Another loss is Ronald Leary but Benoit goes on to state that if Johnathan Cooper wins that job it’ll be just as successful because he’s flanked by Tyron Smith and Travis Frederick. Benoit says:

“No other work was needed on the Cowboys’ offense. The defense, of course, was a different story.”

He follows that up by listing that the Cowboys lost three starters: Carr, Claiborne, and Wilcox. Again, Church is shafted but Benoit goes on to mention every player the Cowboys’ added and states:

“The beauty of this secondary is that its three best players are versatile. Third-year pro Byron Jones might be the only defensive back in football who can truly play anywhere.

In addition to him, top corners Orlando Scandrick and Anthony Brown (a tremendously underappreciated sixth-round pick last year) can play inside or outside. With Jones, Scandrick and Brown all capable of filling so many different roles, the Cowboys can tailor their game plans to opponents while also making that game plan more user-friendly for the rookies.”

Next, Benoit turns his attention to the defensive line, where he finally finds something to criticize:

“Defensive coordinator Rod Marinelli doesn’t like to blitz. Instead he favors four-man D-line rush tactics like stunts, twists and grouped slants. Part of the reason he does this is he has a lot of mediocre front-four players who can’t consistently win on their own and need aid from the scheme.”

Finally, we’re down to the brass tacks of his reasoning for giving the Cowboys a barely passing grade (while giving the Giants a B+ when they drafted a tight end in the first round with a crowded receiving corps). Still, Benoit washes that out with yet another reason to question where his opinion resonates:

“Marinelli will still have to lean on these tactics in 2017, but the hope is that with No. 28 overall pick Taco Charlton aboard, it won’t be quite as heavily. A lot is riding on Charlton. With Demarcus Lawrence battling back problems in recent years and David Irving being only a part-time player, the Cowboys really don’t have another pass rusher who can bend the edge snap after snap.”

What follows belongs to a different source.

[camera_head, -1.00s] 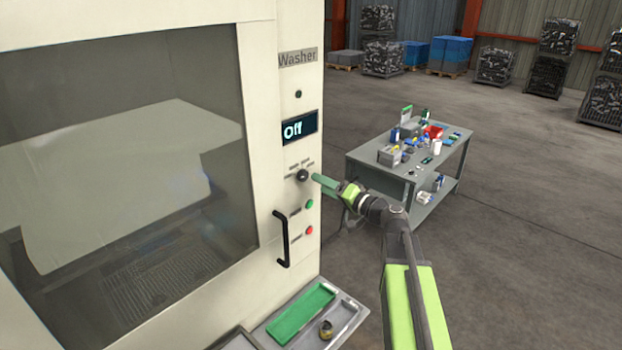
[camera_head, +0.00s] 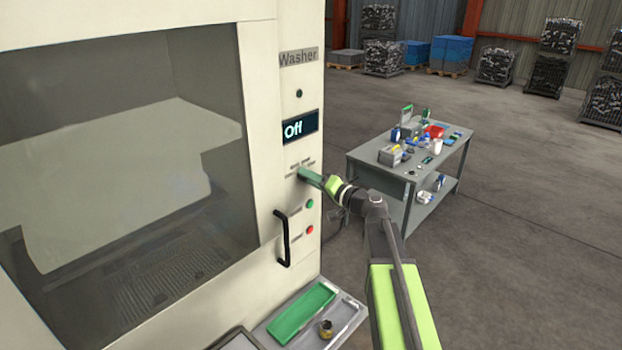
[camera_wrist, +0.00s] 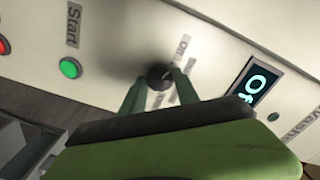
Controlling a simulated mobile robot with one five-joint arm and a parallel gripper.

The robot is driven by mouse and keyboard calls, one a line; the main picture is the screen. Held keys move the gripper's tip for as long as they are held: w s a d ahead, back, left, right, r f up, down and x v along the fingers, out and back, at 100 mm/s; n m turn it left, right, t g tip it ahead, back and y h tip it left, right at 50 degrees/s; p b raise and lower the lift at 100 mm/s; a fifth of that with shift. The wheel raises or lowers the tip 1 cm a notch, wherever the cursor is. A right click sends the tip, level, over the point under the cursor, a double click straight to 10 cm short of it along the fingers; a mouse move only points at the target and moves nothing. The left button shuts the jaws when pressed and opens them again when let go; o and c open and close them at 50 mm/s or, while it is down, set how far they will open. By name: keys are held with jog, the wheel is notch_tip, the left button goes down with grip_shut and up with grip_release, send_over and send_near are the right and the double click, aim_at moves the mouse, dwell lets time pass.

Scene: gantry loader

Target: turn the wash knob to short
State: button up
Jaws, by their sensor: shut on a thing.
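The wash knob (camera_wrist: 158,75) is a small dark round knob on the washer's cream panel, with printed labels around it. In the wrist view my gripper (camera_wrist: 160,82) has its two green fingers shut on the knob, one on each side. In the head view my gripper (camera_head: 303,175) reaches the panel from the right and hides the knob. The display (camera_head: 300,127) above the knob reads "Off"; it also shows in the wrist view (camera_wrist: 255,88). The label lettering near the knob is mostly too small or blurred to read.
Below the knob are a green button (camera_head: 310,204), a red button (camera_head: 310,230) and a black door handle (camera_head: 284,240). A tray (camera_head: 349,318) with a green mat juts out at the bottom. A cluttered grey table (camera_head: 372,167) stands at right. Open floor lies beyond.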

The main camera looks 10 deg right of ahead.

He basically states that the Cowboys have a lot of “mediocre” players but then gives a backhanded compliment to Taco Charlton. If you’re going to barely pass the Cowboys on this exam, it’s better to come forth with the actual criticism instead of being contradictory. At every turn, he’s given examples as to why the Cowboys should be expected to improve with what they have done and that doesn’t fit his “worst grade” approach.

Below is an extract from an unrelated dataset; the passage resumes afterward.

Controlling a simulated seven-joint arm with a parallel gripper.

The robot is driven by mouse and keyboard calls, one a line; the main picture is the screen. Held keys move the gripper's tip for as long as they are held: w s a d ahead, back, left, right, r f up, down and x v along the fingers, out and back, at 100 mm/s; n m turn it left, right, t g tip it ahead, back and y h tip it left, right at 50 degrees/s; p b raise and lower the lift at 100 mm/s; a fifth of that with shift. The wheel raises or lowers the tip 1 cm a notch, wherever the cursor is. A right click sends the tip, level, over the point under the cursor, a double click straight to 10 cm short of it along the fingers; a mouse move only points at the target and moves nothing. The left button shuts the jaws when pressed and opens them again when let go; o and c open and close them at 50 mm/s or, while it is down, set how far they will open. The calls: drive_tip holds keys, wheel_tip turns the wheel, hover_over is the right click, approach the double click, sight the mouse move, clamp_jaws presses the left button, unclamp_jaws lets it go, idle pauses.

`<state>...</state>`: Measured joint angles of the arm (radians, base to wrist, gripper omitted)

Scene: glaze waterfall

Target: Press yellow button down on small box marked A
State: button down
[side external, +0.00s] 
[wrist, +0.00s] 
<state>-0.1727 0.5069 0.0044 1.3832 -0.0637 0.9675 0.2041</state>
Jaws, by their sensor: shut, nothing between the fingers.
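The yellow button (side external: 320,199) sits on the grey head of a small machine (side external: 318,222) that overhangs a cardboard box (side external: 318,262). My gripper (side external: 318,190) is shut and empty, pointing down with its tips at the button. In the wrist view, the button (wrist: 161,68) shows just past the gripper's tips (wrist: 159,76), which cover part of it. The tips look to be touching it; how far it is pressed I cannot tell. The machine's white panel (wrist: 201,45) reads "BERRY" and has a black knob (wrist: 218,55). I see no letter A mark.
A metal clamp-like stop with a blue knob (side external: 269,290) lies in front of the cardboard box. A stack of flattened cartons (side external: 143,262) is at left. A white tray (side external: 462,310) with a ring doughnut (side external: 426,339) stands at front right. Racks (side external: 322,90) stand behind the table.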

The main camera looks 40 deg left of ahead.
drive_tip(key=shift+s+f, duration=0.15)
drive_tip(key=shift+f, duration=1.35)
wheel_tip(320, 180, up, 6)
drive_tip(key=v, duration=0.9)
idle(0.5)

We’re on to the next one with ESPN’s FPI ratings (football power index), they absolutely love the Cowboys’ chances to repeat as NFC East Champions. First, a quick summary of how they do their calculations:

“In short, a team's FPI rating combines its efficiency ratings on offense, defense and special teams -- based on each unit's expected points added per play -- with the sum of all three squad ratings yielding the overall FPI rating. (For more on how FPI is calculated, click here and here.)

We then use these ratings to simulate the NFL season 10,000 times in order to derive a team's chances to win its division, make the playoffs, win the Super Bowl, etc.”

The Cowboys come in with the best shot at winning the division and representing the NFC East in the playoffs according to ESPN FPI:

“The Cowboys are looking to become the first repeat champion in the NFC East since the Eagles won four consecutive titles between 2001 and 2004, and FPI gives Dallas a 46.4 percent chance to do so. "The field" of the Giants (22.6 percent chance), Eagles (19.3) and Redskins (11.7) collectively has a higher probability than the Cowboys (53.6), so don't bet against the title changing hands yet again.”

FPI is certainly not done with the Cowboys as they give them a 63.2% chance of making the playoffs, 46.4% chance of winning the East, 16.8% chance of being a wildcard, and 13.2% chance of claiming the number one seed, again. In the NFC, only two teams have better percentages than the Cowboys; the Seahawks and Packers.

According to FPI, the Cowboys rank fifth in the ability to reach the Super Bowl at 13.5% and a 5.7% chance of hoisting the Lombardi. The teams with the best odds are the New England Patriots at 50.7% chance to make it and a 34.7% chance to win it. The Seahawks and Packers follow them up with Seattle having a better chance to make it but Green Bay has a better shot at winning the title.

In the analytical sense, though the Patriots having such a huge margin of victory here bothers me, I totally see why and how they came to this conclusion.

These two comparisons are apples and oranges because one is opinion-based while the other is more analytical, but you see the difference with all these offseason rankings. You also see why folks may prefer the statistical analysis because it offers up a substance that you can keep in mind.

For me, Benoit didn't do much to explain why the Cowboys could be a better team in 2017. The Cowboys were 13-3 last season, they made some upgrades to their secondary, added a pass rusher, are sorting out their offensive line, added another receiving threat with special teams ability. Nothing they have done would tell me they’re worse for the wear. Sure, they have stuff to figure out but so does every team.